PolitiqueArte. L’Umana Fragilità
- 05/07/2024 23:00
- 04/07/2024 09:11
Nos gastamos la vida en nimiedades y consolaciones, viendo pasar los segundos a nuestro alrededor, dejando escapar, perdiendo la vida en momentos vacuos e insípidos En una de las tardes que estuve perdido recorriendo las calles de Cambridge, caminando entre las callejuelas y callejones que se esconden dentro de la ciudad universitaria inglesa, me encontré con parques y jardines, colegios y capillas. La pequeña población sobre el río Cam crece a lo ancho, así lo ha hecho toda la vida. Lo que antes no era más que un campo verde rebosante de vida se ha tornado en una ajetreada urbe donde los excesos típicos de la juventud se sienten a flor de piel. La cultura, la idiosincrasia, la humana manera de llevar el tiempo se reflejan en las protestas, las alegrías, las tristezas y los turistas. Unos gritan, otros se acuestan en la suave grama de los parques y otros, como yo, solo observan las respiraciones de una sociedad perdida entre los meadows.

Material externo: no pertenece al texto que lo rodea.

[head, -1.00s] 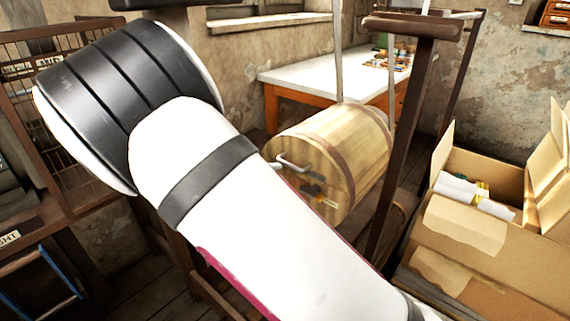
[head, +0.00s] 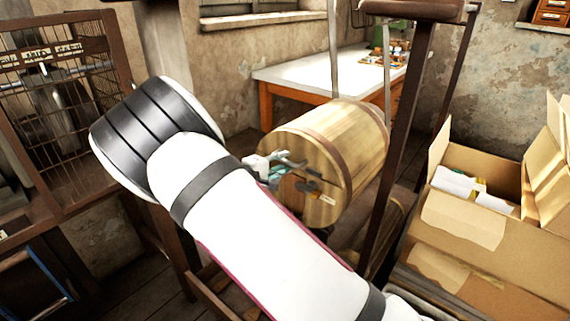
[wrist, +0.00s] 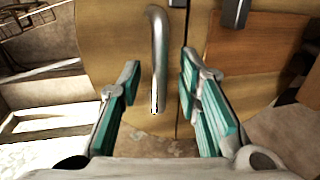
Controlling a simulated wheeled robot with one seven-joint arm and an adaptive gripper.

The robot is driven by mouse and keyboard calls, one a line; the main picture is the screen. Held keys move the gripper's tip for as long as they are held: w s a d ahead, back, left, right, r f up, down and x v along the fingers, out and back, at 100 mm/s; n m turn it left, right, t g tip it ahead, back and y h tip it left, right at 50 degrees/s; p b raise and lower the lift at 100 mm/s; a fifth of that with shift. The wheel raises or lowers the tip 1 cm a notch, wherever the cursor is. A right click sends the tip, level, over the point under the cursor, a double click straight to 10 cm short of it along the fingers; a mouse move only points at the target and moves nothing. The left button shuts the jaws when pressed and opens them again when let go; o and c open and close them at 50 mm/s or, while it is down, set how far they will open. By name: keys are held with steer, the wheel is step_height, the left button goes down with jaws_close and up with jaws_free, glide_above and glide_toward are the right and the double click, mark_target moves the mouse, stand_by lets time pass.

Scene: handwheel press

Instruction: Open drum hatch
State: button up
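A wooden drum (head: 335,150) with darker bands lies on its side in the frame, its round end facing me. My gripper (head: 280,165) is at the left part of that end, partly hidden by my arm. In the wrist view, a bent metal handle (wrist: 157,60) stands out from the wooden face. My gripper (wrist: 159,72) is open, with one green-padded finger on each side of the handle. Neither finger visibly touches it. A dark seam (wrist: 185,100) runs beside the handle. In the head view, the handle is hard to tell apart from the gripper.
A dark post (head: 405,130) stands right of the drum. An open cardboard box (head: 520,245) is at the right. A white-topped table (head: 300,72) is behind the drum. A wire cage (head: 60,110) stands at the left.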

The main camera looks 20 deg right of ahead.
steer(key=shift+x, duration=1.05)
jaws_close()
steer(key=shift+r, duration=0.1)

A pesar de todo, Cambridge no es una ciudad de bullicio y movimiento, se aleja de las metrópolis como Londres, pero tampoco llega a ser un hoyo apático y cansado, esos sitios donde la alegría se sienta a morir. Cambridge parece haber encontrado el equilibrio entre la paz y el caos, entre la serenidad y el descontrol. Durante los días de semana, la rutina diaria de los cantabrigenses se va formando a lo largo del día y termina por completarse al regresar a una casa idéntica a la de su vecino. La vida es sencilla, para los estudiantes y para los locales, de lunes a viernes, de sol a sol, se trabaja de manera estricta, al caer la noche, la cerveza y la cháchara aflojan las fuertes cadenas del deber. El inglés, así como el americano en esta parte del océano, viven para trabajar y solo disfrutan de la vida cuando se les permite parar, ya sea física o mentalmente.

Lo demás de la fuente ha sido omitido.